::: Supplied data
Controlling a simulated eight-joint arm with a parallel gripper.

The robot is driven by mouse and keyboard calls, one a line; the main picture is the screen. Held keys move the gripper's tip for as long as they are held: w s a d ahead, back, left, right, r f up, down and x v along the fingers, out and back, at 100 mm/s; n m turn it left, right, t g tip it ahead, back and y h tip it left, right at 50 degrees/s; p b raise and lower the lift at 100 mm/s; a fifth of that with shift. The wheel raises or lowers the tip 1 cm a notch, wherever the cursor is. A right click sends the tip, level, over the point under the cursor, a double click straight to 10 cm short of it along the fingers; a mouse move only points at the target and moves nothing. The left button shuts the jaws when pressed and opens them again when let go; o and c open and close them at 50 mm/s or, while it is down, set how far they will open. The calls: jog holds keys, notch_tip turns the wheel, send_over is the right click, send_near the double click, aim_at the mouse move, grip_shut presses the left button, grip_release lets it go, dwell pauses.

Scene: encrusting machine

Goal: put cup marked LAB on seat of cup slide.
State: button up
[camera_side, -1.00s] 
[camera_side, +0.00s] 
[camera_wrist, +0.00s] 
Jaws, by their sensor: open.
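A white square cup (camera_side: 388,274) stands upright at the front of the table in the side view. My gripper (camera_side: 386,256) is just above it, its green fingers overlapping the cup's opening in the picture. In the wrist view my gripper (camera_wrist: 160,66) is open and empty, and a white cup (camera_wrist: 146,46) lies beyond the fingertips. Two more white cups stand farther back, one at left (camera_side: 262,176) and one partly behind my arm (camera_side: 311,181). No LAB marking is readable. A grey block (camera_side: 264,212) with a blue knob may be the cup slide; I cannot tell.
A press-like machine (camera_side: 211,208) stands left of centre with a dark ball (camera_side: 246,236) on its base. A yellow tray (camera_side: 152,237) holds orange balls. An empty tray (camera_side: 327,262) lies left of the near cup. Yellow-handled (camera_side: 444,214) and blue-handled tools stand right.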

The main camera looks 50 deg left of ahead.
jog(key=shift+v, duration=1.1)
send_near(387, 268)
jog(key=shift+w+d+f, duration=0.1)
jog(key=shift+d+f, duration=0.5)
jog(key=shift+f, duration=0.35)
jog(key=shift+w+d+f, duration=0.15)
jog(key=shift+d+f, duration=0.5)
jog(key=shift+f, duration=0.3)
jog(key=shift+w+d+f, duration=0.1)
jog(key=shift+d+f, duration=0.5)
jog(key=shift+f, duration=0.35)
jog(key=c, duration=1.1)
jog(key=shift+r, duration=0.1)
::::::
**Required work**
Quote the whole listing above, leaving nothing out.

**The completed task**
Controlling a simulated eight-joint arm with a parallel gripper.

The robot is driven by mouse and keyboard calls, one a line; the main picture is the screen. Held keys move the gripper's tip for as long as they are held: w s a d ahead, back, left, right, r f up, down and x v along the fingers, out and back, at 100 mm/s; n m turn it left, right, t g tip it ahead, back and y h tip it left, right at 50 degrees/s; p b raise and lower the lift at 100 mm/s; a fifth of that with shift. The wheel raises or lowers the tip 1 cm a notch, wherever the cursor is. A right click sends the tip, level, over the point under the cursor, a double click straight to 10 cm short of it along the fingers; a mouse move only points at the target and moves nothing. The left button shuts the jaws when pressed and opens them again when let go; o and c open and close them at 50 mm/s or, while it is down, set how far they will open. The calls: jog holds keys, notch_tip turns the wheel, send_over is the right click, send_near the double click, aim_at the mouse move, grip_shut presses the left button, grip_release lets it go, dwell pauses.

Scene: encrusting machine

Goal: put cup marked LAB on seat of cup slide.
State: button up
[camera_side, -1.00s] 
[camera_side, +0.00s] 
[camera_wrist, +0.00s] 
Jaws, by their sensor: open.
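A white square cup (camera_side: 388,274) stands upright at the front of the table in the side view. My gripper (camera_side: 386,256) is just above it, its green fingers overlapping the cup's opening in the picture. In the wrist view my gripper (camera_wrist: 160,66) is open and empty, and a white cup (camera_wrist: 146,46) lies beyond the fingertips. Two more white cups stand farther back, one at left (camera_side: 262,176) and one partly behind my arm (camera_side: 311,181). No LAB marking is readable. A grey block (camera_side: 264,212) with a blue knob may be the cup slide; I cannot tell.
A press-like machine (camera_side: 211,208) stands left of centre with a dark ball (camera_side: 246,236) on its base. A yellow tray (camera_side: 152,237) holds orange balls. An empty tray (camera_side: 327,262) lies left of the near cup. Yellow-handled (camera_side: 444,214) and blue-handled tools stand right.

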The main camera looks 50 deg left of ahead.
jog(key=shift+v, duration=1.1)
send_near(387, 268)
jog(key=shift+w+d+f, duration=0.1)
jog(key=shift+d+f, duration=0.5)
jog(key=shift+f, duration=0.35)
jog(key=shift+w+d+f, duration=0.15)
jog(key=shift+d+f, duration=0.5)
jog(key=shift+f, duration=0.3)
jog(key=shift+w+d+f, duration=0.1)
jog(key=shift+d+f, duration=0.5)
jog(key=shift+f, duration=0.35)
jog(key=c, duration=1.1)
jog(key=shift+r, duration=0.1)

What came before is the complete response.